A degree?? It was more like 1/10th C. In case you hadn’t noticed, the peak non-El Nino atmospheric average is no more that 0.25 C above the expected temperature (whatever ‘expected’ means). The significance of McIntyre’s find was not the measliness of the find, it was the motley crew trying to pass one over on us. The activists Hansen, Schmidt et al were trying to rewrite the record in an attempt to make it appear as though 1998 was the high point of global warming. Even though the temperature was due to an El Nino, and should have been thrown out, it was passed off deviously as evidence of extreme warming.
Of course, once they were caught, they were careful to note that 1998 was almost as hot as 1934 (in the States), but they failed to point out the obvious: why was it so hot in 1934?
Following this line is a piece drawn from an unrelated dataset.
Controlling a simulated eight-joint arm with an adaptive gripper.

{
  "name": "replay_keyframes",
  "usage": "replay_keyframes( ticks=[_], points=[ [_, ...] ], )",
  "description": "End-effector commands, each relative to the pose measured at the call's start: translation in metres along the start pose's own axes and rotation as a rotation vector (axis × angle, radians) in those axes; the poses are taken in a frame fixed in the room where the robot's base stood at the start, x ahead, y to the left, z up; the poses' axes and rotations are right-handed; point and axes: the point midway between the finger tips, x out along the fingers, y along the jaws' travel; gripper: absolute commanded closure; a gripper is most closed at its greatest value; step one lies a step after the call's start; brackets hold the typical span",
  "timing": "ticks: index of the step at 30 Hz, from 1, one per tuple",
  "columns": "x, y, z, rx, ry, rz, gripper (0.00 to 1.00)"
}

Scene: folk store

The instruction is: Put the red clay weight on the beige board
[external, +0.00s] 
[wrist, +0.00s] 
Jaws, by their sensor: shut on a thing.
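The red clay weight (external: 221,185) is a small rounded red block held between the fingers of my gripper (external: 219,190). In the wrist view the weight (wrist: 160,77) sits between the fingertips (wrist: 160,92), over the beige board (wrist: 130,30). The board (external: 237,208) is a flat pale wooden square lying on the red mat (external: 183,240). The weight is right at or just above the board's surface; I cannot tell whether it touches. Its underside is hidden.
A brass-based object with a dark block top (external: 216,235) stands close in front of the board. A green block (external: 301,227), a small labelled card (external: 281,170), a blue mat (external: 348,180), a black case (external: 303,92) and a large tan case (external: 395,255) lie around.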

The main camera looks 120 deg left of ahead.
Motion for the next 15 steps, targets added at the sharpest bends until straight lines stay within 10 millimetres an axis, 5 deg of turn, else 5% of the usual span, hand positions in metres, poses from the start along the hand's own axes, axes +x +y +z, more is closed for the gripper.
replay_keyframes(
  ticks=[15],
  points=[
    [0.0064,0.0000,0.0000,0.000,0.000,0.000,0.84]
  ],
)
They tried it again in October 2008, and if McIntyre hadn’t caught the error, they likely would have adjusted all the temperatures from that point on to reflect their error.
James Mayeau says
Energy balance as tabulated by Al Gore’s press agent, Jimmy “coal trains are death trains” Hansen.
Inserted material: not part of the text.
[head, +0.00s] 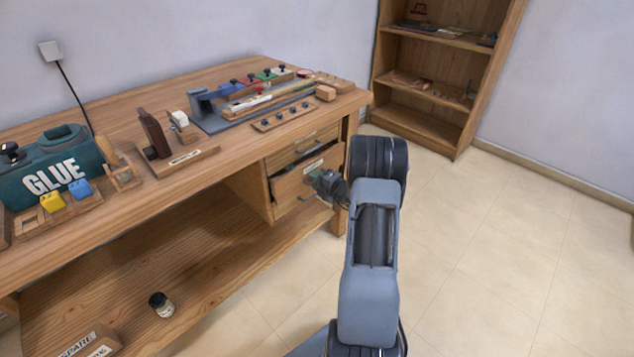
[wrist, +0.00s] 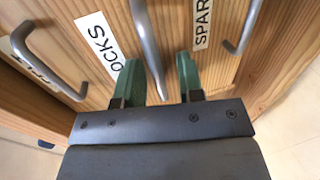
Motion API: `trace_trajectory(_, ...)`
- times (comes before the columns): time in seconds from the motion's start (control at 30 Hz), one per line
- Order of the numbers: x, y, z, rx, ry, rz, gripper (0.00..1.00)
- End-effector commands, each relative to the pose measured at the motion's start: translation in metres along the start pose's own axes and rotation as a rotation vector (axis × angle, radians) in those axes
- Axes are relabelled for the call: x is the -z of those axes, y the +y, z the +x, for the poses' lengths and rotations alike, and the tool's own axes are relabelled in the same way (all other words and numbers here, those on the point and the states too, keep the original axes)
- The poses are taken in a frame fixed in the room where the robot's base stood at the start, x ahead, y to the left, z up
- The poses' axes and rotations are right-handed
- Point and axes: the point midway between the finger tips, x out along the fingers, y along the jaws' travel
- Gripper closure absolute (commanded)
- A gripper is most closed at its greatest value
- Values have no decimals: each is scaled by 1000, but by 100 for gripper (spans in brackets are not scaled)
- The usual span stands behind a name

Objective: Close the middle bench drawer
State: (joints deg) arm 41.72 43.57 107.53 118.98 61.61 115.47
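The middle bench drawer (head: 290,184) sticks out a little from the wooden workbench, with a dark gap above its front. In the wrist view its metal bar handle (wrist: 147,42) runs between the two green fingers of my gripper (wrist: 158,78). The fingers are apart, one on each side of the handle, close to the drawer front. I cannot tell whether they touch it. In the head view my gripper (head: 328,184) is at the drawer front, partly hidden by my wrist. A white label ending in "OCKS" (wrist: 103,45) is beside the handle.
Another drawer handle (wrist: 45,65) is at the left and one labelled "SPAR" (wrist: 203,22) at the right. The bench top (head: 235,160) holds a glue box (head: 50,165) and several wooden fixtures. Open shelves (head: 435,80) stand behind. The floor at right is clear.

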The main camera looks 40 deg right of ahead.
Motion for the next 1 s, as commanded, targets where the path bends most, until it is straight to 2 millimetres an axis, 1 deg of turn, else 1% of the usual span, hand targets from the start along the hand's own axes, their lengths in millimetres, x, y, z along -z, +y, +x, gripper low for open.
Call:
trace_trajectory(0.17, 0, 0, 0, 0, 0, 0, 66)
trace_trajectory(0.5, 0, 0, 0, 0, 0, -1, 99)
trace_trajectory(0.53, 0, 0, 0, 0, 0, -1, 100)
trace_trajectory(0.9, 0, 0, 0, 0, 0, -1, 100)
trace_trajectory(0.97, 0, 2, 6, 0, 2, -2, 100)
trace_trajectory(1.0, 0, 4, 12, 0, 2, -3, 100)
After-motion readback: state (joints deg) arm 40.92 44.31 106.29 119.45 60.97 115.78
Numbers only a government syncophant could invest confidence in.
Right now there is a controversy brewing about the upcoming census in America. The reason? President Obama wants to negate 200 years of tradition by bringing the census under the direct control of the White House. It’s important because Democrat states like Illinois, Minnesota, Massachusettes, and California, have been bleeding population as high handed generational democrat controlled state houses and their policies have driven businesses and families away.
A thing that directly relates to the global warming debate, the population trend is moving away from cold states in favor of warmer climates. Texas Florida and and Arizona are going to gain seats in the congress while northern states lose congressmen (California bucks this trend, but that is due to especially gross and long term democratic misrule coupled to AGW zealotry by the weak governor). Thats the way it’s always been in the USA.
People move to warm places leaving behind the cold.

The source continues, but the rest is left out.